--- PROBLEM TO SOLVE ---
Begin at the line that holds "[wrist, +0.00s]" and copy each line exactly until the data below ends, including that last line but no pictures.

--- DATA BLOCK ---
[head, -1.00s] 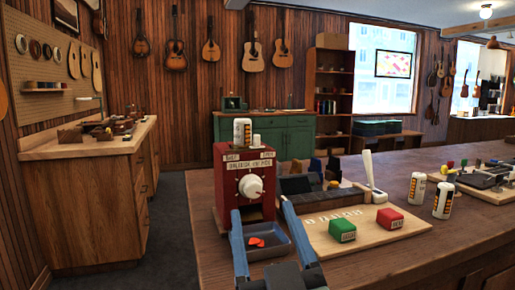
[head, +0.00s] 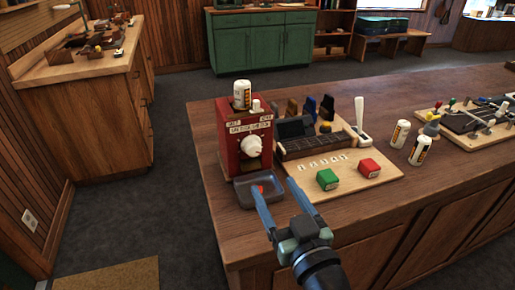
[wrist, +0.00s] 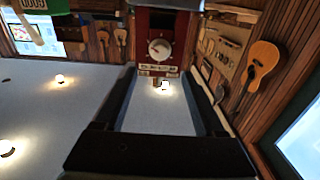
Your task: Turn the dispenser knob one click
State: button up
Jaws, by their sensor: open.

--- IN RESPONSE ---
[wrist, +0.00s] 
Your task: Turn the dispenser knob one click
State: button up
Jaws, by their sensor: open.

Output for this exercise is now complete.